Writer-director Raymond De Felitta clearly knows what he's doing with the camera and everything is very well constructed, framed and composed but, as someone with nearly as many acting credits as directing credits, it seems as if he doesn't have the necessary distance between himself and the actors and likes to emphasise the performances. I'm not saying that every director needs to, in the words of Alfred Hitchcock, treat actors as cattle, but it occasionally doesn't help when you have an actor behind the camera, particularly when he wants to make a film about acting!
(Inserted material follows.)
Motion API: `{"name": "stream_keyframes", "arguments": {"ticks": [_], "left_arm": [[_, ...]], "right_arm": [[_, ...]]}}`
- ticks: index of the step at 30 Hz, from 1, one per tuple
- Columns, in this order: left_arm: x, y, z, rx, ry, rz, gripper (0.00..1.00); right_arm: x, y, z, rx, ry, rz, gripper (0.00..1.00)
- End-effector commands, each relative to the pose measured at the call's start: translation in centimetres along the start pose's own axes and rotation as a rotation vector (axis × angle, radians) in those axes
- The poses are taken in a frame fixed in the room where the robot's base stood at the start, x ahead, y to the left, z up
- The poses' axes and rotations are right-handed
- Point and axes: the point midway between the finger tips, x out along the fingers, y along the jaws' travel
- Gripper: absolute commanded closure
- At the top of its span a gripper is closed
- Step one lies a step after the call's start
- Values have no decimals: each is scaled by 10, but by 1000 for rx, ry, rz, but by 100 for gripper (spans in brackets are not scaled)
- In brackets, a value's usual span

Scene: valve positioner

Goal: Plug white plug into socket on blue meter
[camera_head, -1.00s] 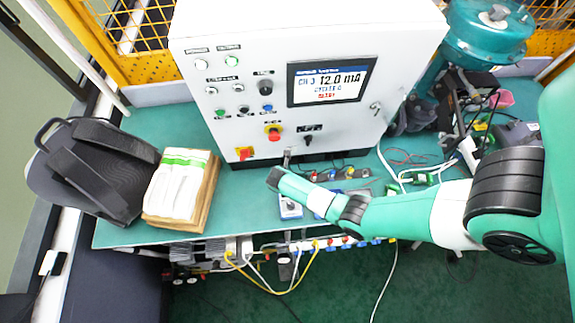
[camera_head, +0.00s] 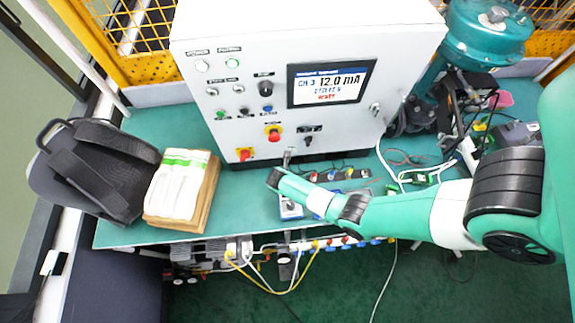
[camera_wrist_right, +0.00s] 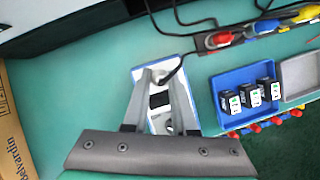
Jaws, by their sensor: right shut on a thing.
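The blue meter (camera_head: 291,208), a small box with a white face and blue edges, lies on the green bench below my right forearm. It also shows beneath the fingers in the right wrist view (camera_wrist_right: 146,73). My right gripper (camera_wrist_right: 160,77) is shut, with its fingertips over the meter's upper part. A thin black cable (camera_wrist_right: 184,52) runs to the fingertips. The white plug held there is mostly hidden by the fingers, and I cannot tell whether it touches the socket. In the head view my arm hides the fingers' grip. My left gripper is not in view.
A blue tray (camera_wrist_right: 223,77) with black parts lies right of the meter. A power strip (camera_wrist_right: 262,40) with coloured plugs lies behind it. The control cabinet (camera_head: 225,130) stands at the back. A brown box (camera_head: 208,205) with white packets is at left.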

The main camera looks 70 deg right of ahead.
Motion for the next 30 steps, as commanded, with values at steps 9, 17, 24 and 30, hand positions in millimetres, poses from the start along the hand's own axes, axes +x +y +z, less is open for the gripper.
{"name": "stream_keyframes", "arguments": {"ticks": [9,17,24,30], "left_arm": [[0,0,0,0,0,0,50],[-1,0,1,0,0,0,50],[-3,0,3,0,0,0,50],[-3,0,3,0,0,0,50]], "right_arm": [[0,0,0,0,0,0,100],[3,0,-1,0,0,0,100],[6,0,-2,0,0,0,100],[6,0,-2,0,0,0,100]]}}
Additionally, Andy Garcia has a producing credit and was in charge of some of the second unit shooting so the lead actor was doing work behind the camera.
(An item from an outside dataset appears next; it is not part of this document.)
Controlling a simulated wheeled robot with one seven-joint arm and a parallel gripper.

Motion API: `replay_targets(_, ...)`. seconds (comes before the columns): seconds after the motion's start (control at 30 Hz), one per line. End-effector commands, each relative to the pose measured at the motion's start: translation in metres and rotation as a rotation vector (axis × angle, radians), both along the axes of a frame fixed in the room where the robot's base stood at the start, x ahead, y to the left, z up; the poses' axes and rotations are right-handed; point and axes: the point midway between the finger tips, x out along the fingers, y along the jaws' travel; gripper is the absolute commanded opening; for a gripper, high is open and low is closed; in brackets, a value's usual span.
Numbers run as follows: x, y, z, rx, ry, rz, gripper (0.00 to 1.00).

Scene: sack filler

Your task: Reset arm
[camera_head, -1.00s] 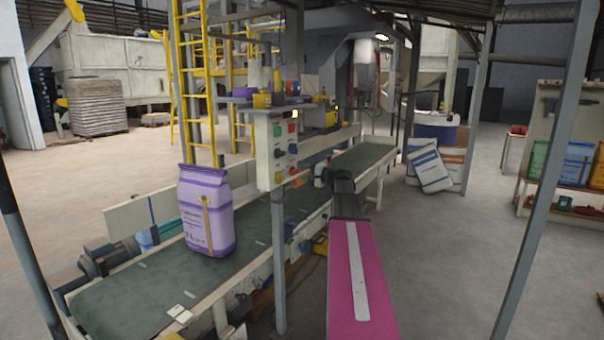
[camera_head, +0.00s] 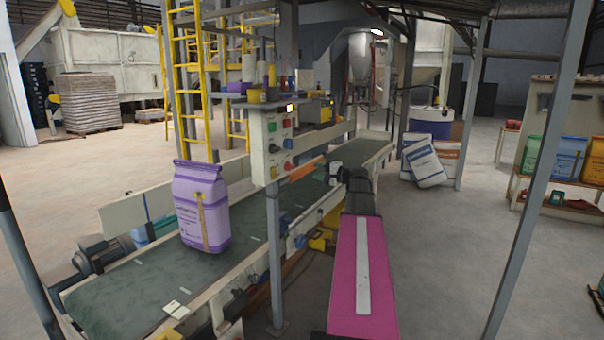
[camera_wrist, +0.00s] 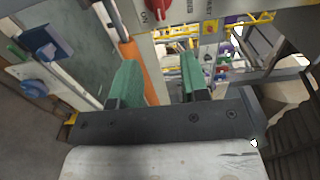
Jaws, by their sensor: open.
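My gripper (camera_wrist: 160,82) shows in the wrist view with two green fingers spread apart and nothing between them. It points toward the lower part of a grey control box (camera_wrist: 185,10) with a red knob. In the head view my pink arm reaches forward beside the conveyor.
The green-belted conveyor (camera_head: 125,293) runs along my left and carries a purple sack (camera_head: 203,208) standing upright. The control box (camera_head: 272,150) stands on a grey post (camera_head: 276,260). White sacks (camera_head: 426,164) lean at the back.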

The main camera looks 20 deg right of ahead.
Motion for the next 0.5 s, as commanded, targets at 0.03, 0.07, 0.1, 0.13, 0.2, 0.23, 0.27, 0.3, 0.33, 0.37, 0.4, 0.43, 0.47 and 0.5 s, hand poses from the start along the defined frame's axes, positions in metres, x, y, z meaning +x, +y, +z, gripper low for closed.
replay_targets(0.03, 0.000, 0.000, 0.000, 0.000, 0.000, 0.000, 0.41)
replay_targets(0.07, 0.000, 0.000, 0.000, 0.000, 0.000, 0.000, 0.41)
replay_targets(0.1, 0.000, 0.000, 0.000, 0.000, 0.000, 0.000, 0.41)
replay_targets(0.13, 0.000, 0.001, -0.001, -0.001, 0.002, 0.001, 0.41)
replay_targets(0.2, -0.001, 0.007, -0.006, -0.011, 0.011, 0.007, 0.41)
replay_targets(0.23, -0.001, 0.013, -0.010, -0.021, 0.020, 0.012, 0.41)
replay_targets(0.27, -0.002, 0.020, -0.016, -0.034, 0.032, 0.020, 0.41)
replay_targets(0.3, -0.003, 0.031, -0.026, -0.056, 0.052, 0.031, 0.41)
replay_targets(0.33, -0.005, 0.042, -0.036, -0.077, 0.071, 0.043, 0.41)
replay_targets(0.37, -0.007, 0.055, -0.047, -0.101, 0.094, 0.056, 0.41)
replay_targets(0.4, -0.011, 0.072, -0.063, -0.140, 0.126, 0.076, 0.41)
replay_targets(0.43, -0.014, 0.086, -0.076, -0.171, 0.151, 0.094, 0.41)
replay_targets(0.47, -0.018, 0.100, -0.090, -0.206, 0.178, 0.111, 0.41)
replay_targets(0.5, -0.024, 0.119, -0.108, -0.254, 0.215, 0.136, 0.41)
I normally like offbeat indie films but found this one to be overwritten and unnecessarily complicated with the plot tying itself in knots for no other reason than to overcomplicate matters. Writing about every different character and their own secrets and relationships to one another was unnecessarily trying and I'm sure I have missed some things out. This isn't to say that I didn't enjoy the film and there are several moments which are incredibly well worked with a great sense of dramatic tension and comedy, but I found other sections to be infuriatingly complicated with the characters not acting like real people but almost as caricatures in scenarios that you would more likely find in an improv session at an acting class. There is much to like about City Island, particularly the performances by Andy Garcia as Vince,, an almost unrecognisable Julianna Marguies as his wife, Steven Strait as Tony, Ezra Miller, who plays Vinnie, Jr and Dominik Garcia-Lorido (Andy Garcia's real-life daughter), who plays Vince's daughter Vivian. There are also very nice performances by Emily Mortimer and Alan Arkin as Vince’s acting partner, Molly, and acting coach, Michael, respectively.